NEWS & EVENTS

Aerial view of UH Hilo with red roofs and Hilo bay in the background.

MCC Inaugural Co-production Workshop at UH Hilo

January 2016

  • Participants: Natural and cultural resource managers, UH Hilo faculty, USGS scientists, and graduate students present and discuss manager needs and research support in relation to climate adaptation.
  • Summary: 3-hour workshops laid the groundwork for the first manager-driven, 2-year graduate research projects.

After analyzing our manager interviews (see Manager Needs Assessment), we invited all interested UH Hilo faculty to attend a knowledge co-production workshops on campus in January 2016. These workshops were led by local natural and cultural resource managers. The meeting was well attended by diverse faculty representation, including sociology, Hawaiian studies, anthropology, geography, environmental engineering, environmental economics, marine sciences, and ecology.

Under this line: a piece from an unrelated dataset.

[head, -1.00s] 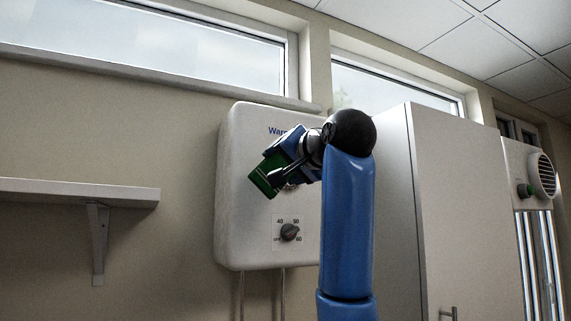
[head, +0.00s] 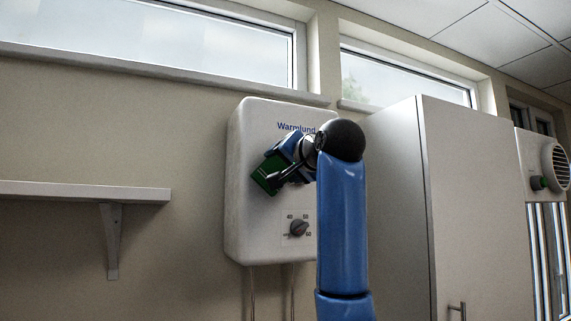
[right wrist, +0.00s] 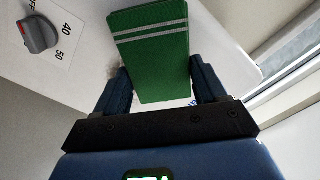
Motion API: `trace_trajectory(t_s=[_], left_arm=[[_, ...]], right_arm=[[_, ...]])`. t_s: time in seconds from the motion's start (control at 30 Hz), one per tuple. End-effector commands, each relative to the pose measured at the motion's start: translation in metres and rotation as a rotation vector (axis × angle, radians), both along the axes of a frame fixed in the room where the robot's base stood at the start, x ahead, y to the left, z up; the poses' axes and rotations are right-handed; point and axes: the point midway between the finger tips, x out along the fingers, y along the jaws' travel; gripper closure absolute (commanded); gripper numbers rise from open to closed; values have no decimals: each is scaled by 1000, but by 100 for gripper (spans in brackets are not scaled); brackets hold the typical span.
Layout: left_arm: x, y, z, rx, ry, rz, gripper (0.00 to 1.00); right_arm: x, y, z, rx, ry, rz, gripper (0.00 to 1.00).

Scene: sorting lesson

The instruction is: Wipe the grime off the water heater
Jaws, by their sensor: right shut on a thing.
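The water heater (head: 250,225) is a white rounded box on the wall with blue "Warmlund" lettering and a dark dial (head: 299,228) low on its front. My right gripper (head: 278,172) is in front of the heater's upper middle, shut on a green cloth (head: 266,180). In the right wrist view the cloth (right wrist: 152,60) has pale stripes and sits between both fingers, close to the white front; I cannot tell if it touches. A greyish-brown smudge of grime (right wrist: 117,74) shows beside the cloth there, partly hidden. My left gripper is not in view.
A white wall shelf (head: 80,192) on a bracket is at the left. A tall pale cabinet (head: 475,210) stands right of the heater, behind my right arm. Two pipes run down below the heater. A fan-like unit (head: 542,165) is at the far right. Windows run above.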

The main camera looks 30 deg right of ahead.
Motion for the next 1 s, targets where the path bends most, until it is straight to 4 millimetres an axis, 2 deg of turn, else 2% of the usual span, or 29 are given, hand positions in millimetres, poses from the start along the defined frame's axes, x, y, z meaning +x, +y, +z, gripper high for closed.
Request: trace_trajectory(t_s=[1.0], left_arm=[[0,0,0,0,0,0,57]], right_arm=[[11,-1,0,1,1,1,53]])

The MCC program staff presented our knowledge co-production process and participant resource management groups from around the island presented their organizations’ research needs in relation to climate change adaptation. The second half of the meeting was dedicated to round table discussions exploring possible collaborative research projects, workshops, and coursework development at the university.

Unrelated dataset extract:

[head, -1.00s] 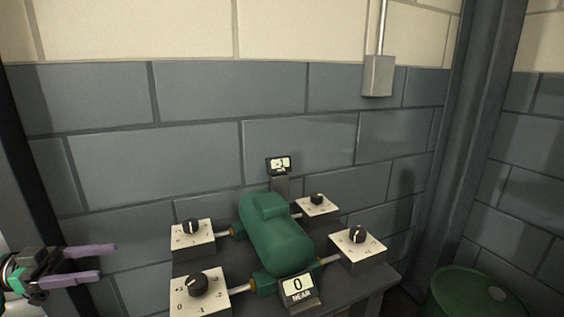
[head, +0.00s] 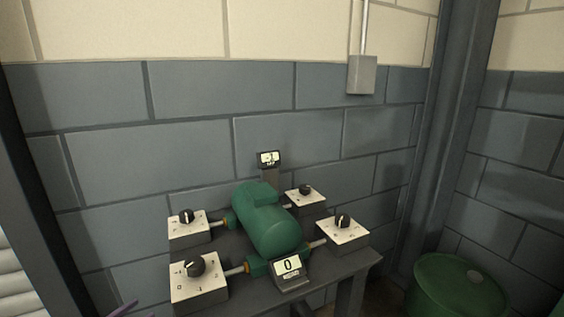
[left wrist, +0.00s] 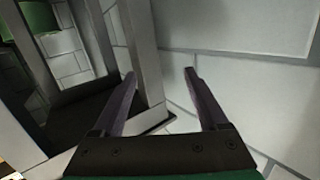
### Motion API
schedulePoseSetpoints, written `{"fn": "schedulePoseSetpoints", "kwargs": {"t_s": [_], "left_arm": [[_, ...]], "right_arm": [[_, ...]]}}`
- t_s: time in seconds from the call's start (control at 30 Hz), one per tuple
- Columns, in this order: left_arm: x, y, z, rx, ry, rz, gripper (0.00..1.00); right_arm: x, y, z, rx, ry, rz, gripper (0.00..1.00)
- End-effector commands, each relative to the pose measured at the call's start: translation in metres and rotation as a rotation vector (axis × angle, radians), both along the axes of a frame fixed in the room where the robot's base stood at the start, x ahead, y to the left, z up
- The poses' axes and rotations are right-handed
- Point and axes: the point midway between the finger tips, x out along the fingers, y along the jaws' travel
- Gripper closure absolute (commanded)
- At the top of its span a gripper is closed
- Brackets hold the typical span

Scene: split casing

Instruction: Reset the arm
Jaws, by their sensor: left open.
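My left gripper (left wrist: 160,80) shows in the left wrist view with its two purple fingers apart and nothing between them. In the head view only a purple fingertip (head: 124,309) shows at the bottom edge, left of the table. The green casing (head: 267,220) lies on the dark table (head: 340,270), with white dial boxes around it. The near display (head: 288,266) reads 0. The far display (head: 269,159) stands behind the casing, and its reading is hard to make out. My right gripper is in neither view.
Dial boxes with black knobs stand at the front left (head: 198,284), back left (head: 188,228), back right (head: 305,200) and front right (head: 342,233). A green drum (head: 458,287) stands right of the table. A grey wall box (head: 362,75) hangs above. A brick wall (head: 180,170) closes the back.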

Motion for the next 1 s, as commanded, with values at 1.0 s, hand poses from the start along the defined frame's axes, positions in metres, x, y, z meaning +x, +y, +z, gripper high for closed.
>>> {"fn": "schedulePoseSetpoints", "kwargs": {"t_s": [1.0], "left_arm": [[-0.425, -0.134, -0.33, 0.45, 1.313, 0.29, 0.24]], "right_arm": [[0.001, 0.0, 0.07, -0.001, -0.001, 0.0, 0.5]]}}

The first MCC call for proposals in 2016 led to funding four manager-driven graduate research projects covering a wide range of interests that were expressed in our interview process and further developed during the faculty-manager round table discussions. One project from this cohort was published as a case study in the US Climate Resiliency Toolkit. See the FY2016 section of our Research Projects page for more information on the MCC’s first four collaborative research projects from this process. Because managers are co-leading each research project from inception to completion, the research products have a higher likelihood of being readily put to use and shared with broader professional networks on Hawaiʻi Island.